■ DATA SECTION

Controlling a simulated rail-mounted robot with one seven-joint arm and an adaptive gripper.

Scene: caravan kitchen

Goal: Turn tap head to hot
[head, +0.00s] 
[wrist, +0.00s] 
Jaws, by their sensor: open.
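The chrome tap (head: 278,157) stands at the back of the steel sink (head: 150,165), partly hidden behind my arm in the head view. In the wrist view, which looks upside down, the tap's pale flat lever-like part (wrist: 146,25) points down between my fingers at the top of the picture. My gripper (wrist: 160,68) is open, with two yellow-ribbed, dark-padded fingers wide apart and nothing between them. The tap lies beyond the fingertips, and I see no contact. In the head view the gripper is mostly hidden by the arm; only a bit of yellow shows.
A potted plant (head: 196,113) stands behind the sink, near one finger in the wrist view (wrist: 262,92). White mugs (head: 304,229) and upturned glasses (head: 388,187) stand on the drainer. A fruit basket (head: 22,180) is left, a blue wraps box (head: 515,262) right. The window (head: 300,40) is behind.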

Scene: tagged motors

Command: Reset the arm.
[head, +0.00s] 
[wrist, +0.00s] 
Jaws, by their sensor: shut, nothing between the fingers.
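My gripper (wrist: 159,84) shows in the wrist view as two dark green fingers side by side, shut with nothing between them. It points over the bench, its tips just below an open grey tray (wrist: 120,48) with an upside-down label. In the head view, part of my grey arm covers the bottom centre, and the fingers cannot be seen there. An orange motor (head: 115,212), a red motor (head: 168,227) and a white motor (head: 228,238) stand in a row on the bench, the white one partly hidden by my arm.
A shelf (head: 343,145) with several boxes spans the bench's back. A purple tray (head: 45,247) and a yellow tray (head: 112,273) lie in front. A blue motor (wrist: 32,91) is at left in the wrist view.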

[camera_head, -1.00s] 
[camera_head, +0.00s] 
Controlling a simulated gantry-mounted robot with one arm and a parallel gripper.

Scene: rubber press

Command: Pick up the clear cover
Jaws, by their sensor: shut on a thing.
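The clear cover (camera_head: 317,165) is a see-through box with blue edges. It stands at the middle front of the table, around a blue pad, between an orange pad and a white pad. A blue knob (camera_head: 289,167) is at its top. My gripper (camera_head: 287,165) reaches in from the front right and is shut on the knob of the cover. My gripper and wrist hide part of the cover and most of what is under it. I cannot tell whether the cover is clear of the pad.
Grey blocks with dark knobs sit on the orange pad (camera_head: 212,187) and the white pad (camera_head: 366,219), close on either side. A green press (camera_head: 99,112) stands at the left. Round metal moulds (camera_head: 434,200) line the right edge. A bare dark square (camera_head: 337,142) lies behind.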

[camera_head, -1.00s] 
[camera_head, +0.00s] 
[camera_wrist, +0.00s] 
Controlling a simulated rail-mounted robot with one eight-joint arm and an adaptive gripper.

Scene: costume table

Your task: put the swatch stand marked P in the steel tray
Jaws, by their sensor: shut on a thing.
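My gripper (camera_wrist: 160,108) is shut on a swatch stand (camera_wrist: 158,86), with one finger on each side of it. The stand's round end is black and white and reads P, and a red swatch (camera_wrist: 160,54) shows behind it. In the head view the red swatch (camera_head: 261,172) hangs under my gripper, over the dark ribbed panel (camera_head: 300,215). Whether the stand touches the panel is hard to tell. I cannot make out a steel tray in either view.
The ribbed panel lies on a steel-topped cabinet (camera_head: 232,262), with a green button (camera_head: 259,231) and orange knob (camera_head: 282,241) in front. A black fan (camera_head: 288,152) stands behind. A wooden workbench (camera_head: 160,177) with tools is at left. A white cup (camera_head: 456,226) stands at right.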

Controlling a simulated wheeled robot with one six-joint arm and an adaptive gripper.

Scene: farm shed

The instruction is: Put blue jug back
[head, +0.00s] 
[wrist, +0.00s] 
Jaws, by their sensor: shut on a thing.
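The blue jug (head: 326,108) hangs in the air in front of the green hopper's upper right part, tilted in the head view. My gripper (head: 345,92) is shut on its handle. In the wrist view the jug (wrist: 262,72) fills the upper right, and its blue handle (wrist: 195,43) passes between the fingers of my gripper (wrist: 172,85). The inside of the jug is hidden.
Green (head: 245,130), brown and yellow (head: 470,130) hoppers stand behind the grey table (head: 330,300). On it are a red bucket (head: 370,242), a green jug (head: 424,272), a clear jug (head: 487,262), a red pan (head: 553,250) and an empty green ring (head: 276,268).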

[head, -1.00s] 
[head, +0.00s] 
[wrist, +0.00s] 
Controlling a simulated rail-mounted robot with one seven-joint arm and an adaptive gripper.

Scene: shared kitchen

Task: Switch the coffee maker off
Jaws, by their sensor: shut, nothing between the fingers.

■ WHAT THE TASK ASKS
Please give back all of the records exactly as written.

■ IN RESPONSE
Controlling a simulated rail-mounted robot with one seven-joint arm and an adaptive gripper.

Scene: caravan kitchen

Goal: Turn tap head to hot
[head, +0.00s] 
[wrist, +0.00s] 
Jaws, by their sensor: open.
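The chrome tap (head: 278,157) stands at the back of the steel sink (head: 150,165), partly hidden behind my arm in the head view. In the wrist view, which looks upside down, the tap's pale flat lever-like part (wrist: 146,25) points down between my fingers at the top of the picture. My gripper (wrist: 160,68) is open, with two yellow-ribbed, dark-padded fingers wide apart and nothing between them. The tap lies beyond the fingertips, and I see no contact. In the head view the gripper is mostly hidden by the arm; only a bit of yellow shows.
A potted plant (head: 196,113) stands behind the sink, near one finger in the wrist view (wrist: 262,92). White mugs (head: 304,229) and upturned glasses (head: 388,187) stand on the drainer. A fruit basket (head: 22,180) is left, a blue wraps box (head: 515,262) right. The window (head: 300,40) is behind.

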Scene: tagged motors

Command: Reset the arm.
[head, +0.00s] 
[wrist, +0.00s] 
Jaws, by their sensor: shut, nothing between the fingers.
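My gripper (wrist: 159,84) shows in the wrist view as two dark green fingers side by side, shut with nothing between them. It points over the bench, its tips just below an open grey tray (wrist: 120,48) with an upside-down label. In the head view, part of my grey arm covers the bottom centre, and the fingers cannot be seen there. An orange motor (head: 115,212), a red motor (head: 168,227) and a white motor (head: 228,238) stand in a row on the bench, the white one partly hidden by my arm.
A shelf (head: 343,145) with several boxes spans the bench's back. A purple tray (head: 45,247) and a yellow tray (head: 112,273) lie in front. A blue motor (wrist: 32,91) is at left in the wrist view.

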[camera_head, -1.00s] 
[camera_head, +0.00s] 
Controlling a simulated gantry-mounted robot with one arm and a parallel gripper.

Scene: rubber press

Command: Pick up the clear cover
Jaws, by their sensor: shut on a thing.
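The clear cover (camera_head: 317,165) is a see-through box with blue edges. It stands at the middle front of the table, around a blue pad, between an orange pad and a white pad. A blue knob (camera_head: 289,167) is at its top. My gripper (camera_head: 287,165) reaches in from the front right and is shut on the knob of the cover. My gripper and wrist hide part of the cover and most of what is under it. I cannot tell whether the cover is clear of the pad.
Grey blocks with dark knobs sit on the orange pad (camera_head: 212,187) and the white pad (camera_head: 366,219), close on either side. A green press (camera_head: 99,112) stands at the left. Round metal moulds (camera_head: 434,200) line the right edge. A bare dark square (camera_head: 337,142) lies behind.

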[camera_head, -1.00s] 
[camera_head, +0.00s] 
[camera_wrist, +0.00s] 
Controlling a simulated rail-mounted robot with one eight-joint arm and an adaptive gripper.

Scene: costume table

Your task: put the swatch stand marked P in the steel tray
Jaws, by their sensor: shut on a thing.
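My gripper (camera_wrist: 160,108) is shut on a swatch stand (camera_wrist: 158,86), with one finger on each side of it. The stand's round end is black and white and reads P, and a red swatch (camera_wrist: 160,54) shows behind it. In the head view the red swatch (camera_head: 261,172) hangs under my gripper, over the dark ribbed panel (camera_head: 300,215). Whether the stand touches the panel is hard to tell. I cannot make out a steel tray in either view.
The ribbed panel lies on a steel-topped cabinet (camera_head: 232,262), with a green button (camera_head: 259,231) and orange knob (camera_head: 282,241) in front. A black fan (camera_head: 288,152) stands behind. A wooden workbench (camera_head: 160,177) with tools is at left. A white cup (camera_head: 456,226) stands at right.

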Controlling a simulated wheeled robot with one six-joint arm and an adaptive gripper.

Scene: farm shed

The instruction is: Put blue jug back
[head, +0.00s] 
[wrist, +0.00s] 
Jaws, by their sensor: shut on a thing.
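The blue jug (head: 326,108) hangs in the air in front of the green hopper's upper right part, tilted in the head view. My gripper (head: 345,92) is shut on its handle. In the wrist view the jug (wrist: 262,72) fills the upper right, and its blue handle (wrist: 195,43) passes between the fingers of my gripper (wrist: 172,85). The inside of the jug is hidden.
Green (head: 245,130), brown and yellow (head: 470,130) hoppers stand behind the grey table (head: 330,300). On it are a red bucket (head: 370,242), a green jug (head: 424,272), a clear jug (head: 487,262), a red pan (head: 553,250) and an empty green ring (head: 276,268).

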[head, -1.00s] 
[head, +0.00s] 
[wrist, +0.00s] 
Controlling a simulated rail-mounted robot with one seven-joint arm and an adaptive gripper.

Scene: shared kitchen

Task: Switch the coffee maker off
Jaws, by their sensor: shut, nothing between the fingers.

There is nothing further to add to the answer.